MILAN — Utility and workwear references continued to dominate the outerwear offering at Milan Men’s Fashion Week presentations, with ongoing research into fabric innovation and cutting-edge treatments.
Stone Island
The Stone Island collection explored the balance and contrast between nature and the city, presenting influences from workwear to the world of sailing. The extensive color palette ranged from cool blues to warmer brown tones. The brand continued its innovations with new interpretations of reflective technology, thermosensitive fabric and experiments with new methods for waxing garments.
Highlights included the new hooded down jacket, hand-sprayed with a reflective solution containing micro glass spheres, recreating the effect of frozen lake water. The piece featured a super-light 15-denier nylon base and showcased a vertical rectangle quilting technique and an asymmetric metal zipper. The reflective selection extended to the compact nylon fatigue trousers. Each piece featured a white embroidered badge, symbol of the artisanal finishing process.
The evolution of Stone Island’s subcollections — Ghost, Marina and Stellina — moved forward with the introduction of a seasonal color, blue ardesia for the Ghost line, a reinterpretation of the Marina signature sailing jacket dyed with specific double-dye recipes that enhance the texture of the material, and Neoprene rubber details for the Stellina collection.
A look from Stone Island’s spring 2026 collection.
Courtesy of Stone Island
C.P. Company
With a community-driven editorial project and video installation titled “Behind the Seams,” C.P. Company celebrated its blend of legacy and innovation, while its spring 2026 collection upped the ante in terms of fabric research and experimental dyeing treatments.
The brand reinterpreted some of its archival pieces and details with new materials, including its signature Goggle and Mille jackets, here revisited via cutting-edge fabrics such as Bi-TM, Gore G-Type, Opal-C and Rafia-R. The company’s distinctive combination of form and functionality was also expressed via modular pockets and storage compartments featured across outerwear, overshirts and pants in twill, micro reps, Heavy Chrome-R and Flatt Nylon.
The company’s experimentation in garment dyeing techniques also shined. The main focus was on delivering a lived-in patina, as seen in options cut from the Panama-R fabric made from recycled nylon yarns.

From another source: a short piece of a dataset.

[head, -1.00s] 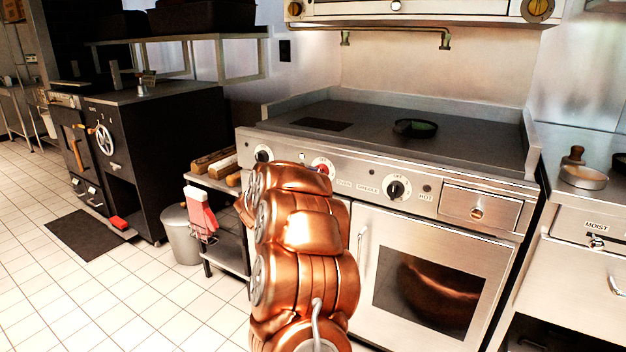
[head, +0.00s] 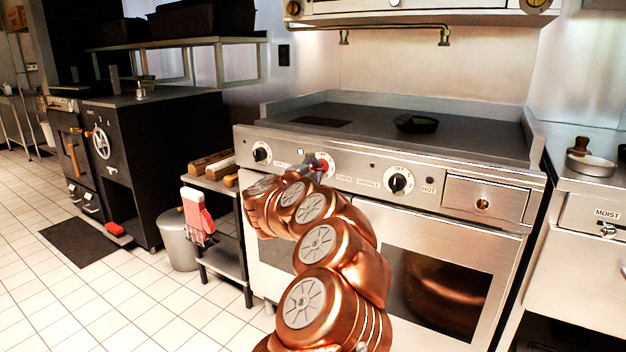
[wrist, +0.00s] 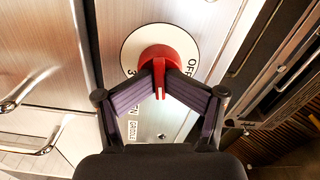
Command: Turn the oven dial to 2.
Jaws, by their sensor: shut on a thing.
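The red oven dial (wrist: 178,48) sits on a round white plate (wrist: 136,46) in the wrist view. My gripper (wrist: 160,80) is shut on the dial's raised ridge, with one purple-grey finger on each side. The ridge points down in that picture. A "3" shows at the plate's left and "OFF" at its lower right; the other marks are hidden by the fingers and dial, so I cannot tell the exact setting. In the head view the red dial (head: 327,163) shows just beyond my gripper (head: 316,166), partly hidden by it.
The oven front has a black griddle dial (head: 398,183) to the right and another black dial (head: 261,153) to the left. A small black pan (head: 416,123) rests on the cooktop. A low rack (head: 222,262) and a grey bin (head: 176,240) stand at left.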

C.P. Company men’s spring 2026
Courtesy of C.P. Company
Ten C
Best expressing its research-driven approach, Ten C unveiled a new iteration of its signature OJJ fabric for spring, coating it in titanium via nanotechnology before garment dyeing the pieces. The subtle shimmering metallic accents — on a field jacket with oversize pockets, for example — entails several technical challenges, making it hardly commercially viable on a large scale, said creative director Alessandro Pungetti.
Hinged on the same iridescent effect, nylon canvas was plied into similar styles with a metallic undertone. Elsewhere, the 11-ounce OJJ was plied in a range of cool and techie seamless duster coats, parkas, herringbone jackets and anoraks bonded via ultrasound, all inspired by styles seen in vintage British army outerwear. A lighter version of the fabric was employed for trucker jacket and Bermuda shorts combos.
Ten C men’s spring 2026
Courtesy of Ten C
Blauer
In keeping with its urban utility ethos, Blauer introduced garment-dyed options in its offering, ranging from sweatshirts and jerseys to T-shirts and pants, done in a classic color palette of indigo blue and olive green. They best complemented the outerwear lineup, which included cool anoraks and cropped parkas in nylon crease, as well as washed suede bikers and bomber jacket with a worn-in finish.
Blauer men’s spring 2026
Courtesy of Blauer
Moorer
It was all about texture and urban sartorial outerwear at Moorer, which reinterpreted its signature lightweight puffer jackets for the early spring in unusual fabrics such as linen; plied wool and silk blends into bomber jackets featuring a subtle checkered pattern, or treated linen overshirts and vests with aloe for a fresh and butter-soft tactile quality. Sea Island cotton was worked into gauzy knit underpinnings and shirt jackets in numerous natural nuances or overdyed in sea-inspired shades of green and blue.
Moorer men’s spring 2026
Courtesy of Moorer
Fay
Fay presented a new limited-edition collection in collaboration with race car driver and Swiss entrepreneur Ronnie Kessel, who this year participated in the Alfa Revival Cup as a gentleman driver.
The Fay Racing jacket was designed to protect from wind, rain and the cold, conceived for drivers as pre-race equipment.
The inspiration derived from the original tracksuit in the blue gray color of drivers from the ‘60s. Details included a key holder with the Fay hook directly applied on the breast pocket; the collar with a protective wool band inspired by the fireproof undersuit of yore, and zippered side pockets.
Ronnie Kessel wearing the Fay Racing jacket.